Ils étaient douze candidats, sur la centaine qui s’étaient déclarés, à avoir déposé leur dossier de candidature devant le Conseil constitutionnel. Bouteflika, dont l’état de santé et les absences publiques avaient fini par convaincre les Algériens qu’il ne concourrait pas, est bel et bien sur la ligne de départ. Annoncée le 22 février par Abdelmalek Sellal, le Premier ministre – ce qui n’a pas manqué de susciter un vif débat et d’entretenir para­doxalement le doute -, sa candidature est devenue officielle le 3 mars, quand il s’est rendu en personne devant Mourad Medelci, son ancien ministre des Finances puis des Affaires étrangères, un fidèle parmi les fidèles aujourd’hui à la tête du Conseil constitutionnel, pour remettre son dossier et le signer devant les caméras de la télévision algérienne.
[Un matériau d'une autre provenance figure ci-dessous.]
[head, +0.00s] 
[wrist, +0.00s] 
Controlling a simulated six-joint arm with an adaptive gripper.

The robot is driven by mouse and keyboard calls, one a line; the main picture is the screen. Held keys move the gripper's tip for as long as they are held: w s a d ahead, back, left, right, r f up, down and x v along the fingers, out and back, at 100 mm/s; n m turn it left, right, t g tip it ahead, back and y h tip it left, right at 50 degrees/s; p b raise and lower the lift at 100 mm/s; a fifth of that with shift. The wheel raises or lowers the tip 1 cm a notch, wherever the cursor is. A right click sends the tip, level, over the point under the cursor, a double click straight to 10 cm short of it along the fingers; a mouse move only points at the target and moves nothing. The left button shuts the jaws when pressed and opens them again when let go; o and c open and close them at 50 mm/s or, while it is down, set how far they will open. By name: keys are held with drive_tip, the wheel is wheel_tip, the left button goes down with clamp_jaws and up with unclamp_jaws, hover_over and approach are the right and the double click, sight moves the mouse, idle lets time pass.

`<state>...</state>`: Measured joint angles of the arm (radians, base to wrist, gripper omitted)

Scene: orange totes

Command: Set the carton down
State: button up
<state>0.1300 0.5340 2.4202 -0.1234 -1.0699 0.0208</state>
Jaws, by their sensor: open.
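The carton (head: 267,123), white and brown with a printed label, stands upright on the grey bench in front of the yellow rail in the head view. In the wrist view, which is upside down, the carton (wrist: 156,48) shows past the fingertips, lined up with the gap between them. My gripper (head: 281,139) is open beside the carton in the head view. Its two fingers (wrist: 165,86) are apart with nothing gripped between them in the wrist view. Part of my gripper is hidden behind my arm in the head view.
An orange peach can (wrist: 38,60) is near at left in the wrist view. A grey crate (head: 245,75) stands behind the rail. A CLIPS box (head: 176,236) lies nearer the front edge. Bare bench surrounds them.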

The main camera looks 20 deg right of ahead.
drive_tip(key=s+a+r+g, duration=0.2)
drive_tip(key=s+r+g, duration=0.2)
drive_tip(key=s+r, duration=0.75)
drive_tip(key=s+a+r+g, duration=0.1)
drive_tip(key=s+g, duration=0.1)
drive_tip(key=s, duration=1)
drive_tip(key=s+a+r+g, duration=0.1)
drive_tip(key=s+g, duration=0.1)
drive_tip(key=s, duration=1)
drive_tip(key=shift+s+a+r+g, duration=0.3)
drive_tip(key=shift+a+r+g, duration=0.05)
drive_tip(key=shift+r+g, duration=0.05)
Sa première apparition publique "live", avec le son et les images, depuis la fin de sa convalescence parisienne. Quelques mots à peine, difficilement audibles, des mains qui bougent… De quoi rassurer les Algériens ? Pas vraiment, même si cela aura au moins permis de montrer une sensible amélioration de son état. Il n’est ni aphasique ni hémiplégique, comme cela a été dit, mais ce n’est plus le même homme. "Le président n’est pas malade, mais fragilisé physiquement, nuance Abdelmalek Sellal. Cela ne l’empêche nullement de diriger ce pays. D’ailleurs, depuis un an, malgré son absence ou sa convalescence, l’Algérie a-t-elle arrêté de fonctionner ?"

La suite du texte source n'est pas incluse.